## start EXCERPTED DATA

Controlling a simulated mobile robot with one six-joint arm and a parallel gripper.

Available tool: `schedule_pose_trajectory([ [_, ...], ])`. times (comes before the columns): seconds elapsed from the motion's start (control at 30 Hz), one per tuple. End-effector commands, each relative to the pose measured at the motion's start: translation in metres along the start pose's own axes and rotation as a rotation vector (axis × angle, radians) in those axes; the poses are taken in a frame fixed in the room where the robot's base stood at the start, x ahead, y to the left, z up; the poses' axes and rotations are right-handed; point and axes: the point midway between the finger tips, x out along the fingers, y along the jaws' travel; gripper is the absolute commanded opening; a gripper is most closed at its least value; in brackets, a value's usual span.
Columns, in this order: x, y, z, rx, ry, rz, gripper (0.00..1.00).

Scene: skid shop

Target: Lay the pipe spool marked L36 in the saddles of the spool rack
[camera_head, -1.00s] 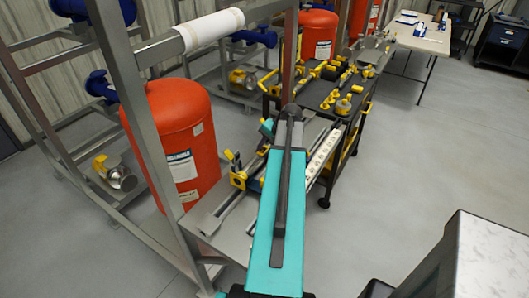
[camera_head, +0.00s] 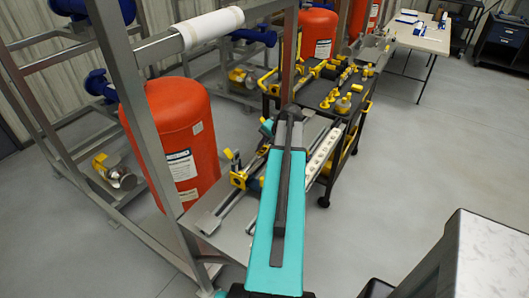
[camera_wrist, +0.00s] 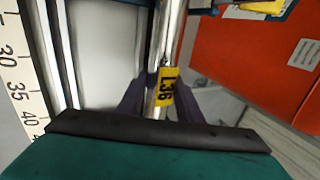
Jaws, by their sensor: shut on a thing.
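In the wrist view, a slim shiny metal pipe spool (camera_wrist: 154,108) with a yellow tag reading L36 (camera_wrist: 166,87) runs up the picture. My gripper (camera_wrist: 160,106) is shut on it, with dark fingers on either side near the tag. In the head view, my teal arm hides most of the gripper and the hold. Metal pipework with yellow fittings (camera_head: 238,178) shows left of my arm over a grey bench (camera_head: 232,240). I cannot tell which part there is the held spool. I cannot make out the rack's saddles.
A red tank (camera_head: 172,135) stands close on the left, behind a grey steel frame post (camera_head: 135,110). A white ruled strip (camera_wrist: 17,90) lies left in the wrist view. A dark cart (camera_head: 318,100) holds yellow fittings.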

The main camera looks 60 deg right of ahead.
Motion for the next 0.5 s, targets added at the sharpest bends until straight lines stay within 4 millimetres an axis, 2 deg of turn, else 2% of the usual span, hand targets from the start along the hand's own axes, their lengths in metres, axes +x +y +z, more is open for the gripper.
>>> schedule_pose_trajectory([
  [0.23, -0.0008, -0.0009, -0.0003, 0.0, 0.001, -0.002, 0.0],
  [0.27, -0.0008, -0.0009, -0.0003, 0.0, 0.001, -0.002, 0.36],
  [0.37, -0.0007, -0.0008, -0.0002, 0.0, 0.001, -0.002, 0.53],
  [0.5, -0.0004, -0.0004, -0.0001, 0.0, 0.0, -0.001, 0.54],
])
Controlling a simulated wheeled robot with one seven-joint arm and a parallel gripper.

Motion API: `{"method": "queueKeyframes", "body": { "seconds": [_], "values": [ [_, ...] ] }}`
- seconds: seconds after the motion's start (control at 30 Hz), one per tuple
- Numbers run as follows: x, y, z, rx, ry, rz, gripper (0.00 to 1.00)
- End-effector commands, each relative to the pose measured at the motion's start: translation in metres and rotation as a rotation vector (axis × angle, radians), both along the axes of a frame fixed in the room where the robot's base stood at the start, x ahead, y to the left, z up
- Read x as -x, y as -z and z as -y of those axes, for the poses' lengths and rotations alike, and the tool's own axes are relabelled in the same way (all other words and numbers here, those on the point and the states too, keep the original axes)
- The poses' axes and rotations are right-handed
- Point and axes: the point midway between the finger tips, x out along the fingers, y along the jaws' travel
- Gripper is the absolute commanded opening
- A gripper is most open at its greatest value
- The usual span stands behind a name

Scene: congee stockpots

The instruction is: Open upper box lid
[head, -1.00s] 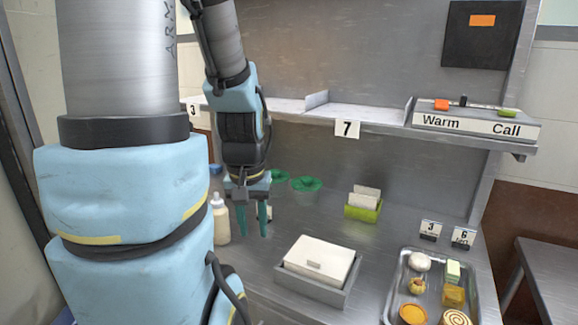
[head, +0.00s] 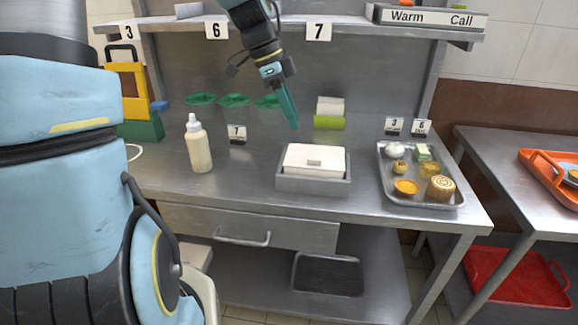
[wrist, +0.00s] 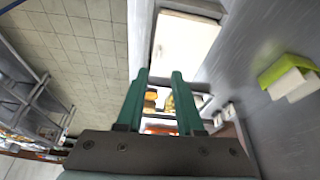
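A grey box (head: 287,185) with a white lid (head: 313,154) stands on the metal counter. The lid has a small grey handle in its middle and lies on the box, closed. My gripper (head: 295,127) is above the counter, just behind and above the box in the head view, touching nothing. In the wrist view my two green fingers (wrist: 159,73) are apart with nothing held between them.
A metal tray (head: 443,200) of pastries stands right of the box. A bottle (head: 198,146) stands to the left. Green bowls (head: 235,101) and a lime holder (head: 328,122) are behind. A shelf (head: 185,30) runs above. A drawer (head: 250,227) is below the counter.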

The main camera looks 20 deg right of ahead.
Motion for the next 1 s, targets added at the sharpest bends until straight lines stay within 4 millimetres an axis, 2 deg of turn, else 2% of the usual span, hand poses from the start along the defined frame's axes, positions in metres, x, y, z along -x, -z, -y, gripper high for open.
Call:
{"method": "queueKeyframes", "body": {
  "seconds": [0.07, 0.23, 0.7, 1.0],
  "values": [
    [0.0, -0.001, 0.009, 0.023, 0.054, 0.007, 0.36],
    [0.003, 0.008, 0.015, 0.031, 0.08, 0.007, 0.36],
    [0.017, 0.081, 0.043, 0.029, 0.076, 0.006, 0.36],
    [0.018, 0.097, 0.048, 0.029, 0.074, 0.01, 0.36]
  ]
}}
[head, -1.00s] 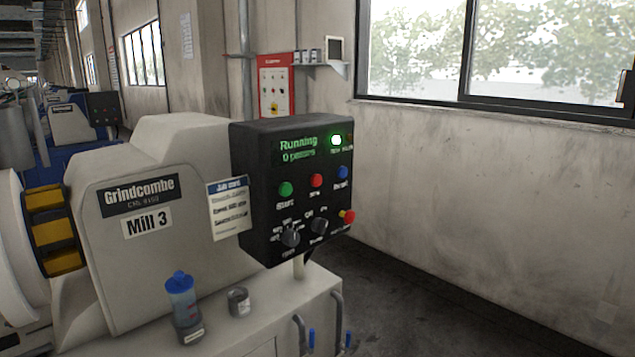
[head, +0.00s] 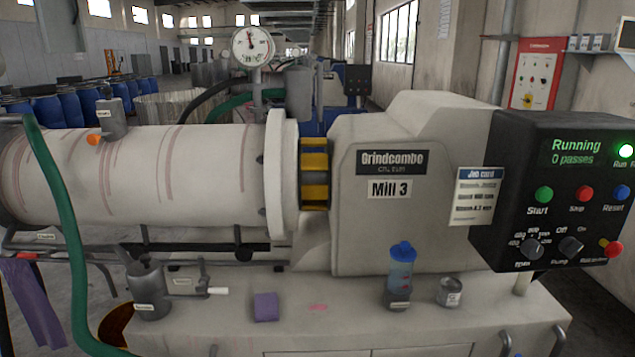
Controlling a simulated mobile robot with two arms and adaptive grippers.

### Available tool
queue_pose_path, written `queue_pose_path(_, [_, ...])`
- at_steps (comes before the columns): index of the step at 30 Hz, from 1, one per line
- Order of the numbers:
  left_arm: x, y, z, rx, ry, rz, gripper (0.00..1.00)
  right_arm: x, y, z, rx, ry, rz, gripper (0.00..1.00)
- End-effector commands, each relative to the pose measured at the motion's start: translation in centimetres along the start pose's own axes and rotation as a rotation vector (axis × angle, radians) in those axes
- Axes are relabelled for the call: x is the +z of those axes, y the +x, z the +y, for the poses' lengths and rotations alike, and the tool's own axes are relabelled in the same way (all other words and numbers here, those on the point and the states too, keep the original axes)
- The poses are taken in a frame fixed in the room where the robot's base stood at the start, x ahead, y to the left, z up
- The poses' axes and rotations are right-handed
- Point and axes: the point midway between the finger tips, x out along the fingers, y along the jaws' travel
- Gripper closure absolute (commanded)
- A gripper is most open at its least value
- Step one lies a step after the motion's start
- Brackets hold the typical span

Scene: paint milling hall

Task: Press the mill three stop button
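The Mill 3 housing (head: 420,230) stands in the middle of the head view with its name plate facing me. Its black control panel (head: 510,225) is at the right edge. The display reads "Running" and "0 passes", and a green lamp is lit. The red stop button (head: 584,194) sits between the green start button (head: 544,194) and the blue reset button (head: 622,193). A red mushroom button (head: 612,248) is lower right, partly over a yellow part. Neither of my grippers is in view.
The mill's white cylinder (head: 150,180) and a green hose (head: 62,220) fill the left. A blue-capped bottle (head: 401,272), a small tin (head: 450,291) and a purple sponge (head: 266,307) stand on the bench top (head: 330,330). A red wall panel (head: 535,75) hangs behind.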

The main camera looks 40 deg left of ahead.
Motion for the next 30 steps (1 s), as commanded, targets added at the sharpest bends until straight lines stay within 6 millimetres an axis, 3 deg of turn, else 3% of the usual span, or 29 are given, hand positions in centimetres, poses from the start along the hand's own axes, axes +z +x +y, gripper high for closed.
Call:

## end EXCERPTED DATA

TASK OBJECTIVE:
Search the data for "high". Copy every line that has it.

EXERCISE RESULT:
Motion for the next 1 s, targets added at the sharpest bends until straight lines stay within 4 millimetres an axis, 2 deg of turn, else 2% of the usual span, hand poses from the start along the defined frame's axes, positions in metres, x, y, z along -x, -z, -y, gripper high for open.
Motion for the next 30 steps (1 s), as commanded, targets added at the sharpest bends until straight lines stay within 6 millimetres an axis, 3 deg of turn, else 3% of the usual span, or 29 are given, hand positions in centimetres, poses from the start along the hand's own axes, axes +z +x +y, gripper high for closed.

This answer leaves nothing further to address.